_PROBLEM STATEMENT_. In the listing below, find every line containing "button" and copy it out.

_INFORMATION SUPPLIED_.
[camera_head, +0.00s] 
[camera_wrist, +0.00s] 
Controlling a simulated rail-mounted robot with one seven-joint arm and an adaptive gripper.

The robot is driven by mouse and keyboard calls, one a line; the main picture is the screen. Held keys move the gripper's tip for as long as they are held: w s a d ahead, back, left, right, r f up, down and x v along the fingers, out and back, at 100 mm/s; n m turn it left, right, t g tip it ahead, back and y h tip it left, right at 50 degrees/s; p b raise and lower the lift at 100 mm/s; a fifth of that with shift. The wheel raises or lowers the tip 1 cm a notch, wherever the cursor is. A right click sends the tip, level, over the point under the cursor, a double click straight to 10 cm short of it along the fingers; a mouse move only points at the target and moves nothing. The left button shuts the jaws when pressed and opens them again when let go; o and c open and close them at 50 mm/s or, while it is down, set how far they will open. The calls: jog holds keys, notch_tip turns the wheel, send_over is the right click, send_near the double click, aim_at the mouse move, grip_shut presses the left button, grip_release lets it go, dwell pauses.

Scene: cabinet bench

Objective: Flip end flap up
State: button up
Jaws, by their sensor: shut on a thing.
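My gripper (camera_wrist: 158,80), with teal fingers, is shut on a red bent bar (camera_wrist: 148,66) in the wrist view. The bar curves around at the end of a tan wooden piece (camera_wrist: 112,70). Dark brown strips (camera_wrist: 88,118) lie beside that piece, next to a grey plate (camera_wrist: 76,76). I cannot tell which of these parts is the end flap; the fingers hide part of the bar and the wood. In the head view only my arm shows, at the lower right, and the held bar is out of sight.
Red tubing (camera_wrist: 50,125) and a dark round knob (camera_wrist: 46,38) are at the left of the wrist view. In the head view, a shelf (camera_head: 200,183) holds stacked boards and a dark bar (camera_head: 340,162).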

_WORKED SOLUTION_.
The robot is driven by mouse and keyboard calls, one a line; the main picture is the screen. Held keys move the gripper's tip for as long as they are held: w s a d ahead, back, left, right, r f up, down and x v along the fingers, out and back, at 100 mm/s; n m turn it left, right, t g tip it ahead, back and y h tip it left, right at 50 degrees/s; p b raise and lower the lift at 100 mm/s; a fifth of that with shift. The wheel raises or lowers the tip 1 cm a notch, wherever the cursor is. A right click sends the tip, level, over the point under the cursor, a double click straight to 10 cm short of it along the fingers; a mouse move only points at the target and moves nothing. The left button shuts the jaws when pressed and opens them again when let go; o and c open and close them at 50 mm/s or, while it is down, set how far they will open. The calls: jog holds keys, notch_tip turns the wheel, send_over is the right click, send_near the double click, aim_at the mouse move, grip_shut presses the left button, grip_release lets it go, dwell pauses.
State: button up

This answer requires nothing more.